Aux exigences d’efficacité dans la réalisation des objectifs stratégiques de la ville et d’efficience dans l’exploitation optimale des moyens disponibles, s’ajoute celle de la conformité aux règles de l’administration publique, par beaucoup centralisée, en plus des jeux politiques en présence. En conséquence, l’enjeu devient l’assurance d’une harmonie entre diverses rationalités : celle du politique, celle de la conformité aux règles et des directives du ministère de tutelle et celle de la rationalité managériale.
Les conseils municipaux élus sont supposés être une émanation représentative des forces vives de la commune. Ils sont donc concernés par l’enjeu démocratique et supposés faire prévaloir l’intérêt collectif du plus grand nombre. Mais la crise de citoyenneté, «citoyens critiques», la diversité croissante des populations des villes nourrie par l’exode rural et une urbanisation croissante et, en milieu rural, l’héritage de structures sociales plus ou moins marquées par des résidus de conflictualités entre groupes, tout cela entraîne davantage de complexité de la gestion municipale. A cela s’ajoutent les déséquilibres des rapports de force entre catégories sociales et entre partis politiques. En conséquence cela implique un risque de fausser le jeu de la représentativité et de favoriser la gestion «opportuniste» au profit d’individus, de partis ou de certaines catégories sociales au détriment des autres.
Le management des affaires municipales au quotidien dépend de deux centres de décision: celui des managers (secrétaire général, chefs de service) et celui des élus (conseil municipal, bureau municipal, commissions sectorielles).
Le corps des managers et des employés de la municipalité est censé être l’organe exécutif qui met en application les décisions prises par le conseil municipal. Il tire son pouvoir d’une asymétrie de l’information dans la mesure où il en est le détenteur et en partie l’auteur. Ce sont ces cadres et employés qui fournissent les données aux élus du conseil municipal. L’on sait que la livraison de l’information peut être sélective et servir d’instrument utilisé pour peser sur les décisions.

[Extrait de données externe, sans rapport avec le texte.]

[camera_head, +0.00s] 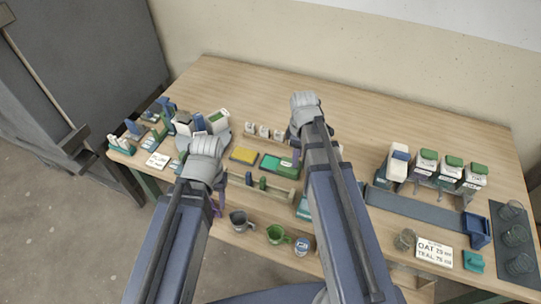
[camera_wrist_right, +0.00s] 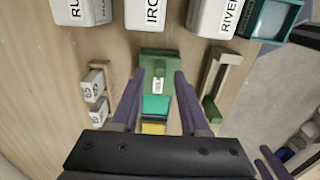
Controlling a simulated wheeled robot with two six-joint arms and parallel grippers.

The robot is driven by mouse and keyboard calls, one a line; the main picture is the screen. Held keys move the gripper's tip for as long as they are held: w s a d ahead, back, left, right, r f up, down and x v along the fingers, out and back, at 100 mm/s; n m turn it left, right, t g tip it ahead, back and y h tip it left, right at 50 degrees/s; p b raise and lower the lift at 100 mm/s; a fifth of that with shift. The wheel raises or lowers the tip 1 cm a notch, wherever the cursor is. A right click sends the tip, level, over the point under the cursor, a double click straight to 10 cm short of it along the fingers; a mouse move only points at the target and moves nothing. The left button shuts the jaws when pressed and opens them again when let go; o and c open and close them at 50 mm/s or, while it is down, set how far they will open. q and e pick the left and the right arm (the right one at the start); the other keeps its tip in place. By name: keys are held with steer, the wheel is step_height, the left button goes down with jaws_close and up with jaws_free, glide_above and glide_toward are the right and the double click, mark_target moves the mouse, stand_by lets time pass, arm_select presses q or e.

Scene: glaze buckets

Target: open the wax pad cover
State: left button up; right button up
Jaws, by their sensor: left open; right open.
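A green lidded piece with a small white label (camera_wrist_right: 157,70), which looks like the wax pad cover, lies between and just beyond my right fingertips in the right wrist view. It also shows in the head view as a green block (camera_head: 287,167). A flat teal pad (camera_wrist_right: 155,107) and a yellow pad (camera_wrist_right: 152,128) lie in line with it. My right gripper (camera_wrist_right: 161,76) is open and empty, pointing down over the green piece; I cannot tell if it touches. My left gripper (camera_head: 218,204) is open near the front edge, its fingers partly hidden by its wrist.
White labelled containers (camera_wrist_right: 152,15) stand close to the green piece. A wooden rack (camera_head: 262,188) lies in front, with a grey cup (camera_head: 240,222) and a green cup (camera_head: 277,235) near the edge. The back of the table (camera_head: 400,110) is clear.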

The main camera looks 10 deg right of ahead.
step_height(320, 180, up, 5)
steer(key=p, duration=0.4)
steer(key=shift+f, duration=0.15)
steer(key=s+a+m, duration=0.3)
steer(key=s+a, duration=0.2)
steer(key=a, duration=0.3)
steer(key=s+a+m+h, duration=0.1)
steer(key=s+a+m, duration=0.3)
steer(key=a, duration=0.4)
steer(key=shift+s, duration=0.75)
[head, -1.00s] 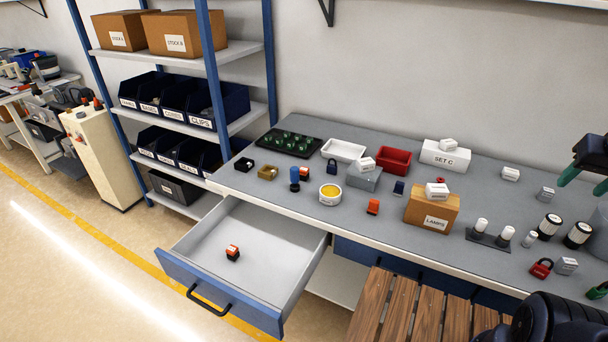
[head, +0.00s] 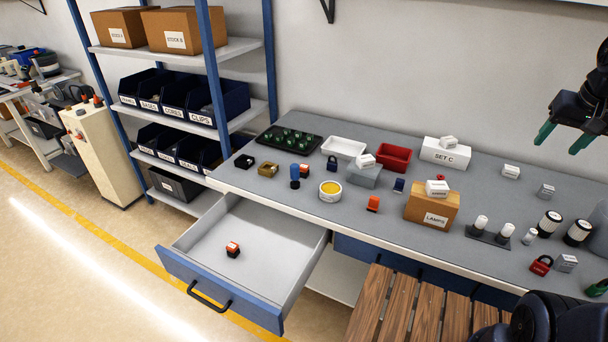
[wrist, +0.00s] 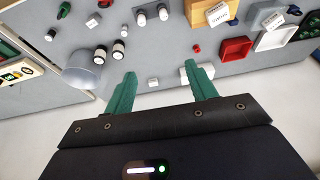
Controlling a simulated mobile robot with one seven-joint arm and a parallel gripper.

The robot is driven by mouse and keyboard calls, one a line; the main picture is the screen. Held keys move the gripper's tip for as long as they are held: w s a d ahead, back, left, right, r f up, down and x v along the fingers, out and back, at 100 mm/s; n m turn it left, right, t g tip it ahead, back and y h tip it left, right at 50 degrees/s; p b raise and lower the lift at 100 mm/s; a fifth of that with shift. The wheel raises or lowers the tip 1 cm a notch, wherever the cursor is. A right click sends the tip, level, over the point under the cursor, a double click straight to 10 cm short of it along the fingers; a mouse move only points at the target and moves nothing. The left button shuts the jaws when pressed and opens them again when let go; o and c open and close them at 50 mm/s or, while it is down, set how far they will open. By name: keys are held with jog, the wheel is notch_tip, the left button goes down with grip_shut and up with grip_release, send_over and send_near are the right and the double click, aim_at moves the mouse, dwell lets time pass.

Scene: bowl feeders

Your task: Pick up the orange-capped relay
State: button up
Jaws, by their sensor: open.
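A small relay with an orange cap and dark base (head: 232,249) lies in the open drawer (head: 198,238), on its pale floor. On the bench, a similar small orange-topped dark piece (head: 304,172) stands beside a blue-topped stamp-like piece, and an orange block (head: 373,204) stands left of the lamps box. They are too small to tell apart surely. My gripper (head: 563,142), with green fingers, is open and empty above the right part of the bench, far from all three. In the wrist view its fingers (wrist: 160,70) are apart with nothing between them.
The grey bench (head: 330,232) holds a lamps box (head: 432,206), a red tray (head: 393,158), a white tray (head: 344,148) and a yellow-topped tin (head: 330,191). A blue-posted shelf (head: 213,70) stands left. A slatted wooden surface (head: 400,312) is in front. The drawer is mostly empty.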

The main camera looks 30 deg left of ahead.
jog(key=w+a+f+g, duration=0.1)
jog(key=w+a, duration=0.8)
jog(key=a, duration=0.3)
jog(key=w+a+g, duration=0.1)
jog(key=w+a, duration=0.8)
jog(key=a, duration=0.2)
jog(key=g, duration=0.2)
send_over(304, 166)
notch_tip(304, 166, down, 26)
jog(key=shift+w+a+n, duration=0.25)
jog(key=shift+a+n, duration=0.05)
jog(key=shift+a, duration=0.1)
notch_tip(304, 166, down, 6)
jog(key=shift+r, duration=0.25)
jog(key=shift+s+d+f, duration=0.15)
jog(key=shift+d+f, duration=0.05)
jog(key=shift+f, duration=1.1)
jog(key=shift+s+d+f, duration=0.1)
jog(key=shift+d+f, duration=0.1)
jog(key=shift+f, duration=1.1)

Lorsque la prise de décision se réalise dans un contexte de complexité et de «multirationalités», il demeure pour les divers acteurs une marge de liberté d’agir selon leurs stratégies propres . C’est pourquoi la question de la gouvernance des villes se pose avec acuité vu la multiplicité des enjeux. En effet, les villes sont des lieux de concentration des richesses et aussi d’exclusion, de pauvreté, de criminalité et de dégradation de l’environnement. A cela s’ajoutent les turbulences générées par la révolution et l’instabilité politique.
Des nombreux dysfonctionnements découle une remise en question de la légitimité du pouvoir central, de la légalité-rationalité des dispositifs réglementaires, de l’autorité des dirigeants et des partis politiques. Cela appelle une remise en question des dispositifs habituels de la régulation politique et crée la demande pour une légitimation sociale démocratique : concertation des diverses parties prenantes, partenariat, mutualisation des ressources… L’efficacité et l’efficience des politiques de la ville ne seront plus tributaires de la seule conformité aux règles mais dépendent davantage du comment faire de la politique de la ville un moyen de réaliser les vastes objectifs du vivre-ensemble.

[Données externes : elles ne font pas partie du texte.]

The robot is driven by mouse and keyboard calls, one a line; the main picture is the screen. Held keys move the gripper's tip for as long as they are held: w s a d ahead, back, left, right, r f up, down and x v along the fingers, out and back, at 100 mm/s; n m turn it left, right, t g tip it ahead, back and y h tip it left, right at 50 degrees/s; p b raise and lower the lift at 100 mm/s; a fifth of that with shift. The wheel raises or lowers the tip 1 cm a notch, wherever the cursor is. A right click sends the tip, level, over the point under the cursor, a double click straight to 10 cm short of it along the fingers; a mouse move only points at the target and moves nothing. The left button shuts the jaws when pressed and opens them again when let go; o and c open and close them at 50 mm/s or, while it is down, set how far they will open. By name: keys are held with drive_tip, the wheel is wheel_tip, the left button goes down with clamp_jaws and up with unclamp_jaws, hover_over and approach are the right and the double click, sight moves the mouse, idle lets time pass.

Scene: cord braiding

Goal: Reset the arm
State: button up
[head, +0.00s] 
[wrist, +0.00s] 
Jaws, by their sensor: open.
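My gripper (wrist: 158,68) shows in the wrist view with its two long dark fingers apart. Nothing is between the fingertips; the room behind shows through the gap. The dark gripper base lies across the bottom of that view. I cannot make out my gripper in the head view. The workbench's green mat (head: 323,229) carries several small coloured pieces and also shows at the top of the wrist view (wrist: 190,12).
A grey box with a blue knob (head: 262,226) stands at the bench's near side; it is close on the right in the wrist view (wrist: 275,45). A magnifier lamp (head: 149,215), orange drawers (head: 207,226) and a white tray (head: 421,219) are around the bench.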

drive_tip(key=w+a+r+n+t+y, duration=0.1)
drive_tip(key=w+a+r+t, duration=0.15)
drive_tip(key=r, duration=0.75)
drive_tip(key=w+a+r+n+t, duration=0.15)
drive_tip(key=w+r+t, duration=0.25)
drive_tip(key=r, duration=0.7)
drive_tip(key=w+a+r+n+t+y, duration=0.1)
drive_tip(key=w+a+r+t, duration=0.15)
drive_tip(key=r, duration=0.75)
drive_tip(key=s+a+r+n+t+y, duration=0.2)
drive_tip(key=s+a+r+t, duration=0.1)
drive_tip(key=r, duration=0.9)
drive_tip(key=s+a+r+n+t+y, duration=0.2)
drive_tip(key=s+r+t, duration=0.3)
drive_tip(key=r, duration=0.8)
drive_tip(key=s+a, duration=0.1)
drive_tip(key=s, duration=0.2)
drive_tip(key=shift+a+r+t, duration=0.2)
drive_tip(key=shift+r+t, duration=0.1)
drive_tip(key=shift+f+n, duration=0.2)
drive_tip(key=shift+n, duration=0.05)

La question se transforme alors en une affaire de valeurs : quelles valeurs mettre en avant pour générer les consensus quant à la stratégie, aux priorités et politiques à mettre en œuvre ? Comment passer d’une situation où domine la divergence des intérêts à un mode de fonctionnement orienté par une logique gagnant-gagnant ?
La situation que l’on vit aujourd’hui est inédite, il va donc falloir imaginer de nouvelles solutions. Cela invite à reconsidérer les approches de la gestion municipale, innover dans les politiques de manière à intégrer la demande de légitimité des décisions et de la formation de consensus pour un mieux-être citoyen durable. Ce que l’on peut souhaiter aujourd’hui, alors qu’un nouveau texte régissant les élections municipales à venir est en préparation, que cette problématique soit considérée par le législateur.